Begin met het verwijderen van de buitenste bladeren, deze zijn het bitterst. Je kleedt als het ware de Catalaanse witlof uit.
Snijd de buitenste bladeren fijn en gebruik ze in een stoofgerecht of roerbak ze.
De kern met de scheuten breek je met de hand in stukken, totdat je bij de compacte kern komt. Vanaf dan zul je de hulp van een mes nodig hebben. Snijd de struikjes in julienne.
Dat laatste kan met het mes of de mandoline, of met behulp van een speciale puntarellesnijder, een plankje met een gat erin waar overheen met gitaarsnaren een raster is gespannen. Dit type snijders is verkrijgbaar in verschillende maaswijdtes, voor juliennes en plakken.

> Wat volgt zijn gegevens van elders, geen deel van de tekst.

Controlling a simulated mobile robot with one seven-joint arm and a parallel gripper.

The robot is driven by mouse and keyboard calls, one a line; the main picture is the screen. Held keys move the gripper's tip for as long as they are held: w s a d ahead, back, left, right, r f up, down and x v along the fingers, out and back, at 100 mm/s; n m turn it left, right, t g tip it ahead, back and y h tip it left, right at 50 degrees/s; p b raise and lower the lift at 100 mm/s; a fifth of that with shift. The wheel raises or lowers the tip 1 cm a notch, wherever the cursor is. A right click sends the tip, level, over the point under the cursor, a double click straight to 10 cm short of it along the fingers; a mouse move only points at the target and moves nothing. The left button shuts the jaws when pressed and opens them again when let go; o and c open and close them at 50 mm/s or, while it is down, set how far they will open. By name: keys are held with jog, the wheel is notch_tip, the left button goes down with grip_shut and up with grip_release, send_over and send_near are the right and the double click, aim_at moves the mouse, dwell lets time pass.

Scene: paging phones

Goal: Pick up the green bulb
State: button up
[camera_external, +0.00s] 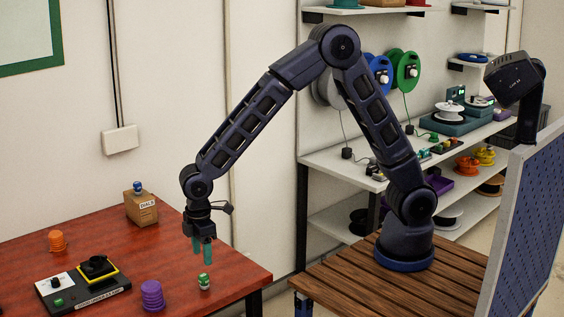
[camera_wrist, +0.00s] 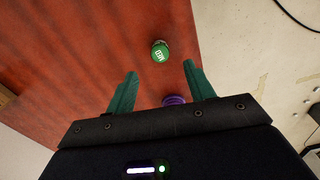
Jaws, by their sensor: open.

Zien hoe dat in zijn werk gaat? Bekijk dit filmpje op Youtube: Cleaning Puntarelle in Campo de' Fiori, Rome, by Elizabeth Minchilli.
In een papieren of plastic zak met gaatjes kun je puntarelle ongeveer een week goed houden in de koelkast. Op een koele plek (12-15°) is het een paar dagen houdbaar.
Catalanen zijn er van overtuigd dat zij de xicoira Catalogna in Napels en Sicilië geïntroduceerd hebben. In één van de weinige landbouwboeken in het Catalaans, uit de 16e eeuw, wordt de groente genoemd als versiersel voor salades. In Italië beschouwt men het als een specialiteit van Puglia, noemt men het ook wel cicoria asparago, de asperge-cichorei.
De naam puntarelle verwijst naar de vorm van de scheuten en de salade die er traditioneel van gemaakt wordt in Lazio, in de gemeenten Formia en Gaeza in het bijzonder. .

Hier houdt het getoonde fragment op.